**Written task**
From the listing below, extract every line containing "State".

[start of Dataset rows]

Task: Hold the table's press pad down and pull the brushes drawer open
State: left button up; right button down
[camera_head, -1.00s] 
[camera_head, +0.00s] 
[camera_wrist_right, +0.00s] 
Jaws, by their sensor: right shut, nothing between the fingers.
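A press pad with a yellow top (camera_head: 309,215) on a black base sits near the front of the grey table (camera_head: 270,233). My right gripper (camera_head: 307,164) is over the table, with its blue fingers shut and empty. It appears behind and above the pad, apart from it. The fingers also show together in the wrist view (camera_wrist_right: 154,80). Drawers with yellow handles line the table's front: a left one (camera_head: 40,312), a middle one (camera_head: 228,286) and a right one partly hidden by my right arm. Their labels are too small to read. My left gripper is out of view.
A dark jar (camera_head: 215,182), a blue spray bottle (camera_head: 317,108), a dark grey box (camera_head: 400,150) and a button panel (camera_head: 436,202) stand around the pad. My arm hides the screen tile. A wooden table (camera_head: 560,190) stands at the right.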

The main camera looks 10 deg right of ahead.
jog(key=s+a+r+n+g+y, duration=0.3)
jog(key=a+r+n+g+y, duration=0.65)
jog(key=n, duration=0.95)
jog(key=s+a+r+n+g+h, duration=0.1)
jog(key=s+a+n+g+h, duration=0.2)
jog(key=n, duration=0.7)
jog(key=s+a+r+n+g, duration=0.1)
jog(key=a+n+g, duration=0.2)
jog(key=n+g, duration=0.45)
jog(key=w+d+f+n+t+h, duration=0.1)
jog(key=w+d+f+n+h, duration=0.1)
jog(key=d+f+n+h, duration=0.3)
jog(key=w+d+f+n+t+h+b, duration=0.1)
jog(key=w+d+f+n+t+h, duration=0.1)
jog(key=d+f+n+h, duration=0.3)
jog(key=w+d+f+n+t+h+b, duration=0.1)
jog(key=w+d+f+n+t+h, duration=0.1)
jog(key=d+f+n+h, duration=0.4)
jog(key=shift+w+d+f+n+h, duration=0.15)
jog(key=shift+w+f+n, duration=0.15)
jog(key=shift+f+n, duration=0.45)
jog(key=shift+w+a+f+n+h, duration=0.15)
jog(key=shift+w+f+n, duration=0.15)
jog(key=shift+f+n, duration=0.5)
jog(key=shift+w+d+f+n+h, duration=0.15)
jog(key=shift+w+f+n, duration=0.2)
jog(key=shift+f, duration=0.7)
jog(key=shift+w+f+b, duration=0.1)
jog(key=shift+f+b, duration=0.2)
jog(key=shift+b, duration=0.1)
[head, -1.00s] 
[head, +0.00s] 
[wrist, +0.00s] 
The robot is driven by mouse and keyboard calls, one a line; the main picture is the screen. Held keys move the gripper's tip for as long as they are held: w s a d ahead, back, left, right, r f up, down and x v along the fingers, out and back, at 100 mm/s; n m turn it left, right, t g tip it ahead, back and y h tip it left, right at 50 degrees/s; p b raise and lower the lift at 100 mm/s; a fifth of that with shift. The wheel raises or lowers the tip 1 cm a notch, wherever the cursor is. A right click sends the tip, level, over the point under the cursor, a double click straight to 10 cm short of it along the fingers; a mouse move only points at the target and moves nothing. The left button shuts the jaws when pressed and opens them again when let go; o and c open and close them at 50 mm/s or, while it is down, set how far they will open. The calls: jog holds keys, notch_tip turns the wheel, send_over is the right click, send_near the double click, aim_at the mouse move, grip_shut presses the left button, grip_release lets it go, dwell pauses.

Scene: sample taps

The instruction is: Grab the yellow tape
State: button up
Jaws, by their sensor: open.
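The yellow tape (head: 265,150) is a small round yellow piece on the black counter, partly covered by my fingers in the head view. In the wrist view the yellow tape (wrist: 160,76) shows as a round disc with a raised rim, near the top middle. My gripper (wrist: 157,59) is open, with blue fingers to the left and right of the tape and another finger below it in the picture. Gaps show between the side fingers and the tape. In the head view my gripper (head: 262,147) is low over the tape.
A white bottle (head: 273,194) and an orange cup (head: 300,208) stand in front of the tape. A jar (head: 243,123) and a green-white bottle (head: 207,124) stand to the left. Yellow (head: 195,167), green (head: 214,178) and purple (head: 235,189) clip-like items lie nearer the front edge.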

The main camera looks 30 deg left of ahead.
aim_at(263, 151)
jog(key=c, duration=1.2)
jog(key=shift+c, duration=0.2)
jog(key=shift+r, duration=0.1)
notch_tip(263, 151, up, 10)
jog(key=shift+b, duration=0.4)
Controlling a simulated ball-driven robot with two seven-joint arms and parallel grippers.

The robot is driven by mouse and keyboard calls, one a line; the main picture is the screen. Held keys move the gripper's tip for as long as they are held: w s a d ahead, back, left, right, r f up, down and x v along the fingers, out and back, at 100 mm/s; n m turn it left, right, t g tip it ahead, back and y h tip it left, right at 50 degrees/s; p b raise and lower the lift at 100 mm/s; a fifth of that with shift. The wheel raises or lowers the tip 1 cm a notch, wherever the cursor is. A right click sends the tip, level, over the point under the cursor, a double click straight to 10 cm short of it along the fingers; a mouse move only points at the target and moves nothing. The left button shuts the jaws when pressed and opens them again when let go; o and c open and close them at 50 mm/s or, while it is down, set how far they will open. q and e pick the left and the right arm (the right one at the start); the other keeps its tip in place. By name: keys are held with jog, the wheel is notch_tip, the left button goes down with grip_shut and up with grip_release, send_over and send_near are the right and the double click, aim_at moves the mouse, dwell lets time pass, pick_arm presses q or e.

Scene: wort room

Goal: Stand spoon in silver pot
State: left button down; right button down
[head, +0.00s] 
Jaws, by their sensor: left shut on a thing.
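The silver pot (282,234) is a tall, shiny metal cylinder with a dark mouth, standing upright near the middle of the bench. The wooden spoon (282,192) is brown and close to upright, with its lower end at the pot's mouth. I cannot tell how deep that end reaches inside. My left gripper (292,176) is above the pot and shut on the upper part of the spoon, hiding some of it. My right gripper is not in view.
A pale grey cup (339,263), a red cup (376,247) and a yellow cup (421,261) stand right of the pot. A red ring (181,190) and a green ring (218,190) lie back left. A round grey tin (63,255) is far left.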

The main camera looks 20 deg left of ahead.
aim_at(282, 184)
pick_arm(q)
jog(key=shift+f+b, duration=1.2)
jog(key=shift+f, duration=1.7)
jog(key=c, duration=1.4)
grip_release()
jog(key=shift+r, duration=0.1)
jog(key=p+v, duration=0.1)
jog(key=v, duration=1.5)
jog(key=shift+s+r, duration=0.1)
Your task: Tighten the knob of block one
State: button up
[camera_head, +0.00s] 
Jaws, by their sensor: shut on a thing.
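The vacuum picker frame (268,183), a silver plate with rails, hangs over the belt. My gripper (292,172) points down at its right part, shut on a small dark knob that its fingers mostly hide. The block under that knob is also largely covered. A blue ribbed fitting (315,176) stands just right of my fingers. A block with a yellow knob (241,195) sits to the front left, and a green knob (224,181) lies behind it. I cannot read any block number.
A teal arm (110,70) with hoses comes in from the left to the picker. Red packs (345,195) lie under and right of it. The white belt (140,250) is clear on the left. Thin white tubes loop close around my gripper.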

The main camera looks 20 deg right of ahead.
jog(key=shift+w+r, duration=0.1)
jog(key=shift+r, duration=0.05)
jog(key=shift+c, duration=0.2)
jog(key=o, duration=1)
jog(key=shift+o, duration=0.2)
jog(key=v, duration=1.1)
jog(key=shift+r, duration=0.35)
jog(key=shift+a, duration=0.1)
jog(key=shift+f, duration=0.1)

[end of Dataset rows]

**Result**
State: left button up; right button down
State: button up
State: left button down; right button down
State: button up

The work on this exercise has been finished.